The killing of Andre Hill by a white police officer followed by a few weeks the death of Casey Goodson Jr., a 23-year-old black man shot by a member of the task force of the Franklin County, Ohio Sheriff's Department. Those officers, involved in an investigation with agents from the US Marshal's fugitive task force, do not wear body cameras.

There is no video of the Goodson killing. The video of the shooting of Coy is incomplete, presumably because no body camera was on at the time he was shot.

That differs dramatically from the Floyd situation. Yet, there is an additional reason there has been less than .01% of the response to Columbus than to Minneapolis.

Baby, it's cold outside. Columbus is not Cleveland, and certainly not Duluth or Buffalo. But it's December, and it's cold in Columbus as it is in the vast majority of the country. It is not May 30 (the day after Floyd was killed), with beautiful weather in much of the country and people anxious to get out of the house, finally.

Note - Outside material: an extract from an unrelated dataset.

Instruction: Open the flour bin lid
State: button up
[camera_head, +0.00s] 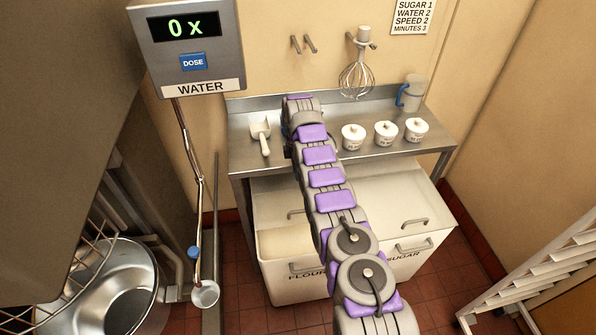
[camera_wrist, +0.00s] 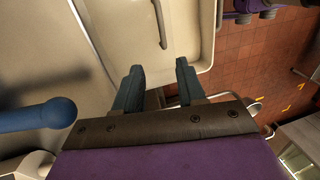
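The flour bin (camera_head: 300,291) stands under the left of the steel table, its label partly hidden by my arm. Its pale lid (camera_head: 270,208) has a bar handle (camera_head: 296,213) and lies set back toward the table. In front of it a cream-coloured area (camera_head: 285,243) shows, which looks like flour in an uncovered front part. In the wrist view my gripper (camera_wrist: 160,66) is open, with nothing seen between its fingers. A pale panel with a bar handle (camera_wrist: 160,22) lies beyond the fingertips, apart from them. In the head view my arm hides the gripper.
The sugar bin (camera_head: 432,246) stands to the right, its lid down. On the steel table (camera_head: 245,131) are a scoop (camera_head: 261,136), several white pots (camera_head: 353,137) and a jug (camera_head: 412,92). A mixing bowl (camera_head: 120,290) is at lower left, a rack (camera_head: 540,262) at right.

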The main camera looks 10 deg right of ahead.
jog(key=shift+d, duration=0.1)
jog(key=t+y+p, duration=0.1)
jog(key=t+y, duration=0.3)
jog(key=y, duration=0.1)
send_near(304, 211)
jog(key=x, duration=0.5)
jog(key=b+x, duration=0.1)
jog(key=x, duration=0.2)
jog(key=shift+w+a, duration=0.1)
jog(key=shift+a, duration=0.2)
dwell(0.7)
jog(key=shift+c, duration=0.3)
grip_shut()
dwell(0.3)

It is cold now, frigid in some places, and normal people are less fond of the outdoors in winter than in late spring or early summer.  When thousands of men and women don't take to the streets, millions won't follow, nor will the cameras.  A tree falling in a forest without an individual present will still fall, but no one will notice and thus do anything about it.

Timing is of the utmost importance, in December as in May. So is the impression made by a violent crime, such as that perpetrated by Derek Chauvin and possibly by Adam Coy and Sheriff's Deputy Jason Meade. Therefore, the impression of the (alleged) police brutality in Columbus is infinitely milder than it was of the incident in Minneapolis. Pictures are powerful- more than ideal- and people respond accordingly.